Set the lines down again exactly, first line through the line that contains "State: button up", with no pictures.

----

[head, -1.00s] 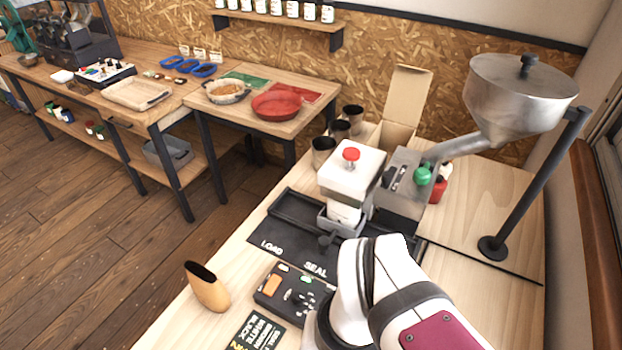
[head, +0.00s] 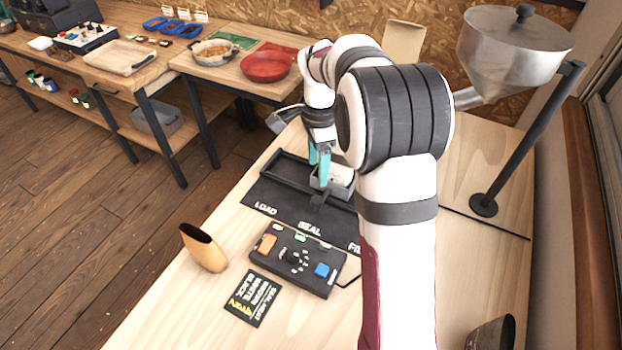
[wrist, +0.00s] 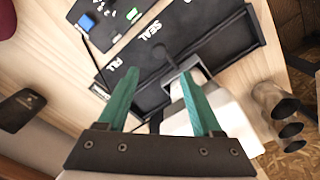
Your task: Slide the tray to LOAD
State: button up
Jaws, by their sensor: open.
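The small grey tray (head: 342,191) sits on the black rail (head: 280,190) by the SEAL label, right of LOAD. A white item (head: 343,174) is in it, and a dark handle sticks out at its front. My gripper (head: 320,164) is open, with teal fingers pointing down just above the tray's left front part. In the wrist view my open gripper (wrist: 158,76) shows a finger on either side of the handle area; I cannot tell whether they touch it. My arm hides most of the sealing press and the FILL end.
A control box (head: 297,259) with orange and blue buttons lies in front of the rail. A tan scoop-like cup (head: 203,248) and a dark card (head: 254,298) are nearby. A steel hopper (head: 515,50) stands at right. The rail's LOAD end looks empty.

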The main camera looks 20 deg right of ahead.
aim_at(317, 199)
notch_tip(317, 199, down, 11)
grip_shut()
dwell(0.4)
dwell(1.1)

----

▶ [The reply]
[head, -1.00s] 
[head, +0.00s] 
[wrist, +0.00s] 
Your task: Slide the tray to LOAD
State: button up

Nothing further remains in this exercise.